Human brains are extremely bad and inconsistent at estimating time, and much better at estimating effort. So you abstract and let them estimate in the terms they're better at. Not to mention, the abstraction means you average in unpredictable disruptions like illness, windows updates, and other events. Abstracted unit estimates are demonstrated to be much more accurate than (not-abstracted) time estimates.


People sell projects for a fixed price? How does that work? You either overpay a ton of underpay right?

And how would you even say what a project will cost? Projects change all the time, and there is no way to know the entire scope beforehand unless it's really really small. Otherwise you're just lying.

Genuinely how does this work?


But you do this in the non-software world all the time — if you leave your car in for a service, you'll get charged £X base on it taking them Y amount of time. Some cars will take them ±10% but it balances out in the end.
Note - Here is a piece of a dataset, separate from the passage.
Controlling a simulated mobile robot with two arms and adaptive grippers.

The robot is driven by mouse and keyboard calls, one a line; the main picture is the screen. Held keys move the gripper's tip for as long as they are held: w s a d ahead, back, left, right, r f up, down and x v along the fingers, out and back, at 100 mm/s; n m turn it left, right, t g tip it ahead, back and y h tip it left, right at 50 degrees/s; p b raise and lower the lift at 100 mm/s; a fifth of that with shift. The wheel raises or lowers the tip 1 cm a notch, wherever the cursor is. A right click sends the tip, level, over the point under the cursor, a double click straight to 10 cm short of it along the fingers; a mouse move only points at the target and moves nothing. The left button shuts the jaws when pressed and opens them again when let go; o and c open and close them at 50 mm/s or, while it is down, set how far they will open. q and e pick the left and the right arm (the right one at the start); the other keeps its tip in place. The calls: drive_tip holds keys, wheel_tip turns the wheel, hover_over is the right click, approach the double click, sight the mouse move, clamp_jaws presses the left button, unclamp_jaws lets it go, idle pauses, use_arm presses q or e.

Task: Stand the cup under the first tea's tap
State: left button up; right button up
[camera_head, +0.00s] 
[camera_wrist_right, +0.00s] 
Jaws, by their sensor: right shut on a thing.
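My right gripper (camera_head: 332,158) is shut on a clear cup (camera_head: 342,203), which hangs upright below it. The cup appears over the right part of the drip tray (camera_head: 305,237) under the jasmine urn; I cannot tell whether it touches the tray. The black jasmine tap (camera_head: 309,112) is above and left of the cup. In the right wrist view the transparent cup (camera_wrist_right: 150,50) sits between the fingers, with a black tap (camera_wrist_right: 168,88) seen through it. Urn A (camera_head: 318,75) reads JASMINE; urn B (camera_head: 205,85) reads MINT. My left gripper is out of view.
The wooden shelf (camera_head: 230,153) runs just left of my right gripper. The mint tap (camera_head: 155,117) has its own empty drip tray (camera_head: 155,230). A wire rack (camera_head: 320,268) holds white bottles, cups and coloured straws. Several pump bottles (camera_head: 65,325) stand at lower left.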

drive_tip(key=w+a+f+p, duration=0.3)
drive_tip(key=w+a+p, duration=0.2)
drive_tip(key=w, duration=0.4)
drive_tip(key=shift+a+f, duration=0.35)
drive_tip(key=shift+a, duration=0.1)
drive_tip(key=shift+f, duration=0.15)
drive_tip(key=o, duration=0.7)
Or if you're getting building work on your house, they'll caveat that it'll cost you £X, saving any unforeseen circumstances that arise (if you've asbestos in your attic, they're not going to stick to the original price and just eat the cost)

In consulting, most clients want a fixed cost for a fixed scope, with any deviations coming as change requests & billed accordingly. Generally people are hestitant to agree to an agile model unless you've already got a lot of trust built up.
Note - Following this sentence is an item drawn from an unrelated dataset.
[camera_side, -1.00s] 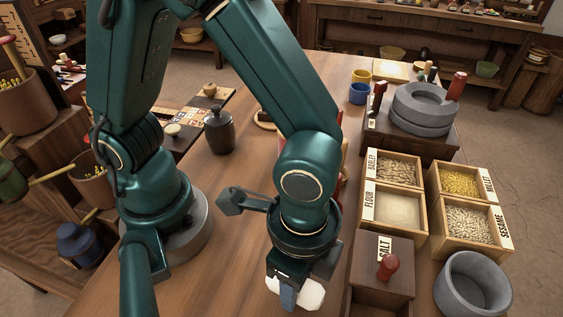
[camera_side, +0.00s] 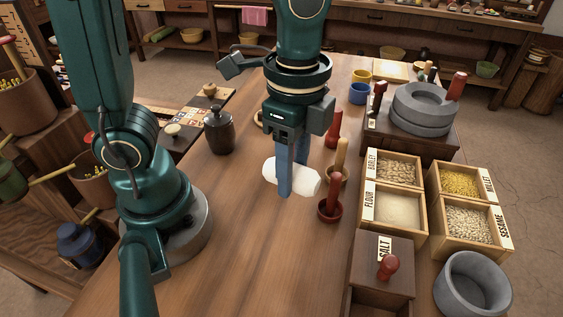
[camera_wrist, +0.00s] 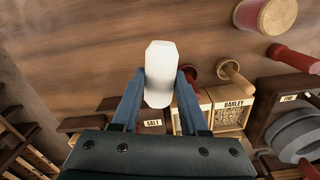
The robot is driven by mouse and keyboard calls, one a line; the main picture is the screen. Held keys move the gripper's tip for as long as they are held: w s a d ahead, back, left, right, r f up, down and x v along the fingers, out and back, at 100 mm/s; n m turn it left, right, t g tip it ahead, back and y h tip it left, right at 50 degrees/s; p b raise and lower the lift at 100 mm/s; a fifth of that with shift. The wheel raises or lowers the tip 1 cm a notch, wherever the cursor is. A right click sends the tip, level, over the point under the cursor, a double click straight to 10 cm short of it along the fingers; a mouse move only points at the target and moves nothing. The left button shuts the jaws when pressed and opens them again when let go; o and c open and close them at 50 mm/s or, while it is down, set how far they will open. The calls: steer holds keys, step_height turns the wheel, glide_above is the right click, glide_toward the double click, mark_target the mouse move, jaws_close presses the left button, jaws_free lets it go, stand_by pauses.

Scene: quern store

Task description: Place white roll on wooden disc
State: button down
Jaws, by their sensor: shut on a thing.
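The white roll (camera_side: 307,181) is held between the two blue-grey fingers of my gripper (camera_side: 292,180), which is shut on it. In the side view it looks close above the table; I cannot tell whether it touches. In the wrist view the roll (camera_wrist: 158,72) stands out past the fingertips. A pale wooden disc (camera_side: 258,116) shows as a small edge behind and left of my gripper.
Labelled boxes (camera_side: 393,205) and a quern (camera_side: 421,108) lie further right. A dark jar (camera_side: 219,134) stands left. The front middle is bare.

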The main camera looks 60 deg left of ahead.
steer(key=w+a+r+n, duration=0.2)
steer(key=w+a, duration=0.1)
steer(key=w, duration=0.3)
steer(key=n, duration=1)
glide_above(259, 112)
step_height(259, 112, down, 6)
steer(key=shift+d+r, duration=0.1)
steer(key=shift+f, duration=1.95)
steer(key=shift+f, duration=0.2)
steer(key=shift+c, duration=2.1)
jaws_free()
It's very touchy and all about the contract. The scope has to be very clearly defined as well as what an expansion of scope is and then what happens next. Basically, how the change order process works and what qualifies as requiring a change order. So, in a way, it's not literally fixed price. Or maybe "fixed price with an escape hatch" is a better term.

A sophisticated enough client can design a fixed-price deal that can completely devastate a software development firm if the guardrails are not in place. On the other hand, a sophisticated dev firm can design a fixed-price deal that will nickle and dime a client in perpetuity if the client doesn't recognize the trap.

Fixed-price is like handling dynamite, you have to know what you're doing.


Personally, I’ve never seen one go well though all of the projects have been relatively complex with no repeatability.

The vendor ends up losing money and the client gets a deal on paper but not in reality when you realize the corners that were cut to shove a product at the door.

You could generally go back and look at the emails on the project and see the exact point in time (often about 2/3 in) were the vendor realized they were losing money and started cutting whatever possible to not lose their shirt on the project.

I suppose that if projects were relatively straightforward like “we’re building you a wordpress site with X number of templates” one may have a chance at estimating upfront- but I’ve never worked on projects that predictability.


fixed cost projects either don’t change, or more likely have a very specific change procedure written in to them, so the customer knows changes aren’t free.

(of course changes are never free, but we all seem to want to brush that away, to the detriment of the customer.)

there are a lot of software projects out there where the customer isn’t chasing some shiny new toy. the folks who wrote the firmware for your microwave had a really good idea what the entire feature set was going to be before they started.